La fatale scissione della letteratura moderna in due tronconi, il resoconto estraneo all’arte, che fa effetto solo grazie al nudo contenuto o a una tensione puramente esteriore, e una sfera estranea al popolo di esperimenti artistici da laboratorio, non può dunque essere superata da una simile introduzione di elementi politici: e non possono indicare la via d’uscita né l’astratta impersonalità di effetti meramente contenutistici, né la non meno astratta soggettività di un artigianato formalistico collegato in modo inorganico a un contenuto non elaborato artisticamente.

E fin qui ci siamo occupati soltanto di un piccolo settore della letteratura moderna, che per di più si eleva assai al di sopra della media dal punto di vista morale e sociale, e quindi anche nella purezza umana del concetto dell’arte che gli è proprio. La scomparsa dei problemi estetici oggettivi, che determinano, come vedremo in seguito, il punto d’intersezione tra l’approfondimento e la chiarificazione estetica da una parte e le radici sociali dell’arte dall’altra, immette necessariamente nella vita letteraria uno spirito di piccineria personale.

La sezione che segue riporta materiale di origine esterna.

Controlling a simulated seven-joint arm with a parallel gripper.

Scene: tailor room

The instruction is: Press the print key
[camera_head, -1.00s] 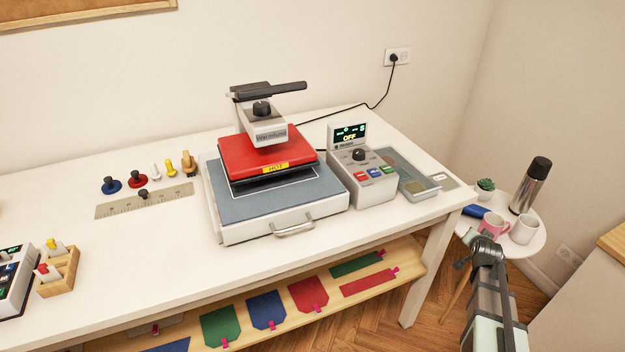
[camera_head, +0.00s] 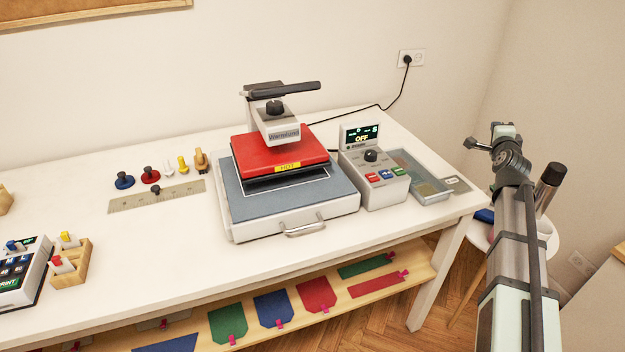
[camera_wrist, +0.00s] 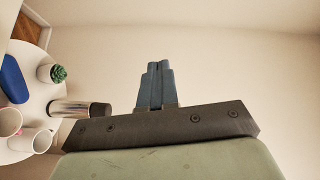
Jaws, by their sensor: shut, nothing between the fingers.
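The keypad device (camera_head: 20,270) stands at the left edge of the head view, cut off by the frame. It has dark keys and a green display. A key marked PRINT (camera_head: 8,283) shows in part near its front edge. My gripper (camera_wrist: 155,87) shows in the wrist view with its two blue-grey fingers together and nothing between them. It points towards bare wall, with no key near it. In the head view my arm is raised at the right, beyond the table's right end and far from the keypad device. The fingers cannot be made out there.
A red heat press (camera_head: 280,150) and its control box (camera_head: 372,178) stand mid-table. A wooden holder (camera_head: 72,270) with stamps stands beside the keypad device. Several coloured knobs stand behind a ruler (camera_head: 160,195). A round side table (camera_wrist: 40,95) carries cups, a plant and a flask.

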Che lo scrittore facchino al servizio del capitalismo che lo sfrutta, o il filibustiere letterario che approfitta dell’avversione capitalistica all’arte, conoscano soltanto i meschini interessi dell’arrivismo personale e del bellum omnium cantra omnes proprio del capitalismo, è fatto ovvio che non ha bisogno di commento. Più paradossale e più difficile da comprendere è l’atmosfera di piccina litigiosità che regna tra i migliori e più onesti scrittori del nostro tempo. Ma non bisogna perdere di vista il fatto che l’eccessivo peso accordato alle qualità personali tecnico-artigianali e alla novità, pure tecnica e individuale, dei mezzi espressivi e della scelta del soggetto, fa ripiegare lo scrittore su se stesso, per un’intima necessità. Perciò la propria personalità, le sue caratteristiche individuali, le particolarità soggettive del processo creativo nelle sue difficoltà e nei suoi risultati, la peculiarità individuale di piccole raffinatezze stilistiche, acquistano un peso che non hanno, oggettivamente, né per la società né per lo sviluppo dell’arte: un peso che non hanno mai avuto per gli scrittori di epoche artisticamente più fortunate.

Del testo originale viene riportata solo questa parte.